■ **TASK DIRECTIONS**
A single run of lines is to be printed exactly: starting at the line with "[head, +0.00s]" and ending at the line with "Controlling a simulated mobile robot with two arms", both included. Leave the pictures out.

■ **MATERIAL SHOWN**
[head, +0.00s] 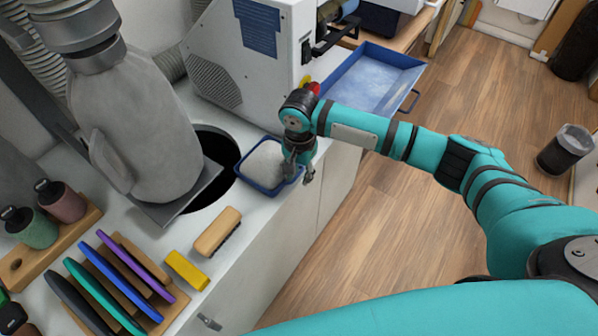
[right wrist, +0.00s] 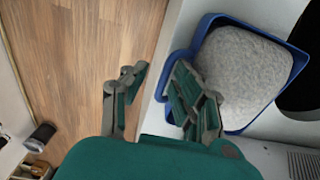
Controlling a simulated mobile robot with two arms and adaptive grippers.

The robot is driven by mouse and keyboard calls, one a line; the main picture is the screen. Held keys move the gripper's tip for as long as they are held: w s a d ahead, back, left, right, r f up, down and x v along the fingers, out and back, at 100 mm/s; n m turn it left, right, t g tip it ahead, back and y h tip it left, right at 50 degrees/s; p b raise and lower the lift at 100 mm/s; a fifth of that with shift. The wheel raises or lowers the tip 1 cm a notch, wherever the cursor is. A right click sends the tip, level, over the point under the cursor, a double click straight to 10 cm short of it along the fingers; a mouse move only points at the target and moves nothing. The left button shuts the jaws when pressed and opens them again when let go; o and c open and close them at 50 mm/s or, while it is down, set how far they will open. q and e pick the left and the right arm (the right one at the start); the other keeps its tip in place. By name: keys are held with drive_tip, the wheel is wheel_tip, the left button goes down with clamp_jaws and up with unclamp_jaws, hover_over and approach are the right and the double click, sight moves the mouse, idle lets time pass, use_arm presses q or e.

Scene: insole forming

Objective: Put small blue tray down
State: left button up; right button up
--
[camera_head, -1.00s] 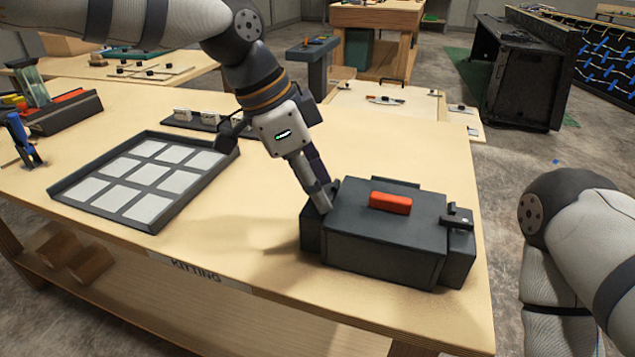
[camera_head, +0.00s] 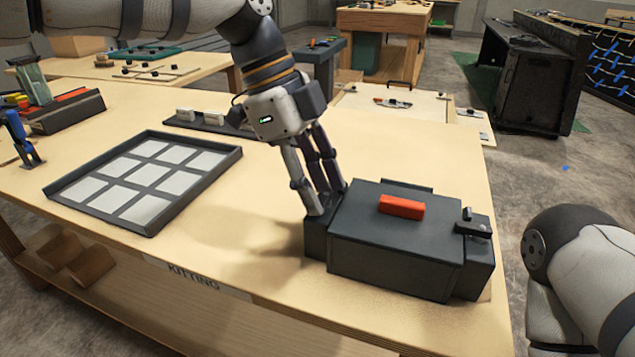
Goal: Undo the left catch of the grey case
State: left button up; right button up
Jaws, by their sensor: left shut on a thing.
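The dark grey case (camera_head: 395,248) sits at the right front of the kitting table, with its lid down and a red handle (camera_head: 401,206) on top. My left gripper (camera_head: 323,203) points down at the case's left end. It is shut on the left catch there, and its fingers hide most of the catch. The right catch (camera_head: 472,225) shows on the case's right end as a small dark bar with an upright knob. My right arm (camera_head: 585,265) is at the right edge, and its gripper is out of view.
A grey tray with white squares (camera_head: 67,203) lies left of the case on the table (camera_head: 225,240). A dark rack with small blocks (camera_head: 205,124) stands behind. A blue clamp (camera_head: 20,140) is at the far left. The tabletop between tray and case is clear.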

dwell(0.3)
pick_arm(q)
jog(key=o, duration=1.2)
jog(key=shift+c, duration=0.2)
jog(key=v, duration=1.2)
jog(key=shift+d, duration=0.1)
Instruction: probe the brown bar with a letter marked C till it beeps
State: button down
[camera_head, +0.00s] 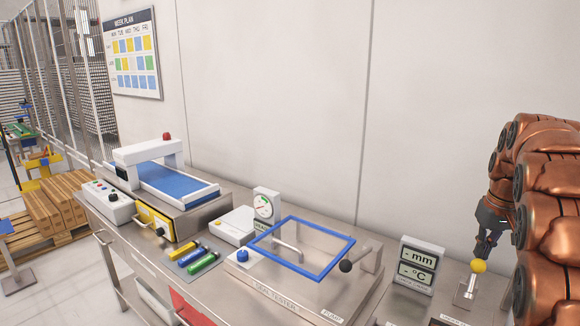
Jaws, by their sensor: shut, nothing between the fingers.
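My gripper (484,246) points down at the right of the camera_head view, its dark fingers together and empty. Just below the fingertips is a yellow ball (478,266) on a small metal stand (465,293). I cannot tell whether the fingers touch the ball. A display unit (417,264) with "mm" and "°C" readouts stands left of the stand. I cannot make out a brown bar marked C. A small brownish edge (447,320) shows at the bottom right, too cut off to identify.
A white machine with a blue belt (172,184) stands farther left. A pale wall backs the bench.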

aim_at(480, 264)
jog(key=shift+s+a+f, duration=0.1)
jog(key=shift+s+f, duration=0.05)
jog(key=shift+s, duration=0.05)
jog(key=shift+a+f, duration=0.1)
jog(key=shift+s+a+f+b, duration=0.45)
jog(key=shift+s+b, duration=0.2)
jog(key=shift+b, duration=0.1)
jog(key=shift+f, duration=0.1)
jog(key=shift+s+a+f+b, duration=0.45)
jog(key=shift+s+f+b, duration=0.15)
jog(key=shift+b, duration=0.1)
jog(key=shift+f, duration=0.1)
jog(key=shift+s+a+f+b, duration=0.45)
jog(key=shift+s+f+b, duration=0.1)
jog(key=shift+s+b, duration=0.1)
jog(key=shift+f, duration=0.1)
---
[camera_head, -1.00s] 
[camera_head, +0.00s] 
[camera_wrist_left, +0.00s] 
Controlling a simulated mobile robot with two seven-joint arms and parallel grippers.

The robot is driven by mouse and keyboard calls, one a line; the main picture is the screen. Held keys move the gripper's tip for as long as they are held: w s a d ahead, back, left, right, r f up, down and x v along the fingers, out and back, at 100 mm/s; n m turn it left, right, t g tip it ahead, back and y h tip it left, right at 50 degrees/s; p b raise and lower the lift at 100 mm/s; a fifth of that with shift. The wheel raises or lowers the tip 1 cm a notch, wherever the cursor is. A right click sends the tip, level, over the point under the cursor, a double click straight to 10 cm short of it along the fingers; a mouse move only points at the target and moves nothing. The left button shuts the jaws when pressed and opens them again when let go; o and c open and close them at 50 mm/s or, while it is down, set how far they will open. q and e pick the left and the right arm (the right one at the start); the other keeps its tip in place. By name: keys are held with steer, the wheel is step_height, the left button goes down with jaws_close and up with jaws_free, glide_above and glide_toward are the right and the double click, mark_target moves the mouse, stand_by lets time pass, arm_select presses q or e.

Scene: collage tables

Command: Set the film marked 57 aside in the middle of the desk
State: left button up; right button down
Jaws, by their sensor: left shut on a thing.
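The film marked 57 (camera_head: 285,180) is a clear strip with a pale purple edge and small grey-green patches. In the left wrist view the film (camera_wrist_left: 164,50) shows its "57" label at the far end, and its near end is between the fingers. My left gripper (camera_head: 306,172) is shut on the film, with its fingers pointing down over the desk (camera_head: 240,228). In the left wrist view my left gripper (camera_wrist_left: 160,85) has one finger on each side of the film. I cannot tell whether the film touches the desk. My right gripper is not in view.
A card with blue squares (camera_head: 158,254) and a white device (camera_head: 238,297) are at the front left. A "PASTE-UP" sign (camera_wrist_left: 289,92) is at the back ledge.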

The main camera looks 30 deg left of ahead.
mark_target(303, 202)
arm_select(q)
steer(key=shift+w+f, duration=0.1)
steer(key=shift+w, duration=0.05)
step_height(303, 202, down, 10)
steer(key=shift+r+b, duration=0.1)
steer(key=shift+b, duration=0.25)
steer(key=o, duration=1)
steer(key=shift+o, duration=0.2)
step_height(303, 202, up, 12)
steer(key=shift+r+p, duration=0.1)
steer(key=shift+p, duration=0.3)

■ **SOLUTION TO THIS EXERCISE**
[head, +0.00s] 
[right wrist, +0.00s] 
Controlling a simulated mobile robot with two arms and adaptive grippers.

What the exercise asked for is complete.